Piety issued a letter responding to the letter of demand. In the subject line, it referred to the letter of demand and, in the body of the letter, Piety denied any indebtedness and provided reasons why no payment would be made.

Questions arose as to whether the letter of demand comprised a payment claim and whether the response was a payment schedule, under the Act.

Adjudication application

Megacrane lodged an adjudication application. In its adjudication response, Piety contented that the adjudicator did not have jurisdiction to deal with the adjudication because:

  1. The payment claim relied on by Megacrane was not a valid payment claim;
  2. Even if it was found that it was a valid payment claim, no valid payment schedule was issued by Piety; and
  3. If there was no valid payment schedule, Megacrane was required to serve a section 17(2) notice on Piety prior to commencing the adjudication.

The Adjudicator addressed Piety’s 3 submissions in his determination as to why he lacked jurisdiction, finding that that in “reading the letter of demand as a whole”, it constituted a valid payment claim per section 13 of the Act.

In a similar vein, the Adjudicator determined that by responding to the letter of demand with a letter which provided reasons as to why payment was not going to be made, Piety had effectively provided a payment schedule.

The Adjudicator valued the payment claim at $108,828.05. Megacrane obtained an adjudication certificate and caused that to be converted to a judgment debt in the sum of $121,321.50.

Judicial Review

Piety commenced proceedings to have the determination set aside.

Richmond J applied a practical approach, stating that “the Administrator’s letter of 11 May 2022 needs to be considered as a whole” [42]. He noted the letter expressed a claim for $258,976.18 which was calculated as a sum of two amounts, being for work performed prior to the administrator’s appointment and for the dry hire of two cranes for the period of 1 March to 30 April 2022.

His Honour found that “on a fair reading of the letter”, it was a claim for $258,976.18 in respect of amounts which are particularised in an invoice [43]. In circumstances where that invoice identifies the construction work completed by Megacrane, it enabled the respondent, Piety, to understand the basis of the claim and to consider whether to approve or dispute the payment claim by way of a responding payment schedule.

Richmond J observed that the requirements of s13(2) are “relatively undemanding” [36]. All that is required [to satisfy 13(2)(a)] is an identification of the construction work (or related goods and services) to which the progress payment relates in sufficient detail to enable the recipient to understand the basis of the claim.

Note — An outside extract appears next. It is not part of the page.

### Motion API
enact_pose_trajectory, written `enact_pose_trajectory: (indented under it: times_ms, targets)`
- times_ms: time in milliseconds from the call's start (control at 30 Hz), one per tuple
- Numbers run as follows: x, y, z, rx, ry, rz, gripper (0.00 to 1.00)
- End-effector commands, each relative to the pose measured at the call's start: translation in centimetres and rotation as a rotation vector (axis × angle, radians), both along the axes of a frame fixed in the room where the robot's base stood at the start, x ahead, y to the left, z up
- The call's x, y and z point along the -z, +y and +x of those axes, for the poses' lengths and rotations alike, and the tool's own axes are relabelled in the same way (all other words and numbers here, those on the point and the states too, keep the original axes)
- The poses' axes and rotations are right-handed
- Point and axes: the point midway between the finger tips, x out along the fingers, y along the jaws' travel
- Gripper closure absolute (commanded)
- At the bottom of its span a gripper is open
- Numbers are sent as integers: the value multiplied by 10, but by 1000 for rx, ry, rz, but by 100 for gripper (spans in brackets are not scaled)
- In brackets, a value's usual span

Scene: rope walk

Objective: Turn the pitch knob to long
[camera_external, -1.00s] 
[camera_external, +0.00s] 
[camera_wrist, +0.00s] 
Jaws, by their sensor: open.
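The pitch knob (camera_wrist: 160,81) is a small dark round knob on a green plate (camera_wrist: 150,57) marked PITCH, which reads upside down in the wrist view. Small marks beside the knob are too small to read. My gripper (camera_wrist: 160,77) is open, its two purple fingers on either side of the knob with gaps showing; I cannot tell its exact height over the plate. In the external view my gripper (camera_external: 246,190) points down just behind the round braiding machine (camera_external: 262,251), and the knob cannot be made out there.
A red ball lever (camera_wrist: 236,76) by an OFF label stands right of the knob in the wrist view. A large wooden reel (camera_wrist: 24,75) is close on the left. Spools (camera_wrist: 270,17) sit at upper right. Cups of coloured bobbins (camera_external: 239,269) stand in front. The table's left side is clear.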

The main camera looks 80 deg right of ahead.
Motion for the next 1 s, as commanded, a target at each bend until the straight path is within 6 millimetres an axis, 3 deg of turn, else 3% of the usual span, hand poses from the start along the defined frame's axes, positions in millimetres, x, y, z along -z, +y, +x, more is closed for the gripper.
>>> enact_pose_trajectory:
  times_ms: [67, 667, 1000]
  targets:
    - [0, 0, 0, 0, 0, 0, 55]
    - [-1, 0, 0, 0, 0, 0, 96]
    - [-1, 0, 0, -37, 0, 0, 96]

His Honour cited the case of Nepean Engineering Pty Ltd v Total Process Services Pty Ltd (2005) 64 NSWLR 462; [2005] NSWCA 409, where Hodgson JA considered:

“I do not think a payment claim can be treated as a nullity for failure to comply with s 13(2)(a) of the Act, unless the failure is patent on its face; and this will not be the case if the claim purports in a reasonable way to identify the particular work in respect of which the claim is made.”

In the same case, Ipp JA agreed with Hodgson stating:

“Provided that a payment claim is made in good faith and purports to comply with s 13(2) of the Act, the merits of that claim, including the question whether the claim complies with s 13(2) is a matter for adjudication under s 17 and not a ground for resisting summary judgment in proceedings under s 15.”

Richmond J made it clear that the question of whether a document is a payment claim or a payment schedule is determined by having regard to its substance, rather than form, and an unduly critical approach is not appropriate. His Honour concluded that there was no reason why the letter of demand could not be considered a payment claim.

Noting this finding, Piety argued that there was no valid payment schedule served, but again his Honour adopted a practical approach to what comprises a payment schedule. At [45], his Honour found that the 20 May 2022 letter is a payment schedule because it:

  1. Identified the payment claim to which it relates by references in the first sentence to the administrator’s letter dated 11 May 2022;
  2. Indicated that no amount is proposed to be paid by denial of any liability; and
  3. Stated the reasons for that contention.

Key take aways

Megacrane provides support for the adoption of a practical yet cautious approach to payment claims. It supports the application of a “fair reading” of the totality of the document rather than anguishing (and straining) over its form.

At a high level a respondent is best to avoid being dismissive as to whether demands for payment are in fact payment claims under the Act. If it looks like a letter of demand but its enclosures contain an endorsement under the Act, then there is a good chance it is a payment claim, and the respondent should respond appropriately (under the Act) to protect its interests. The requirements of section 13(2) are a low threshold.

In a similar vein, payment schedules only need to refer to the payment claim and indicate whether or not the entire, or part of, the amount claimed will be paid and the reasons for amounts claimed being withheld.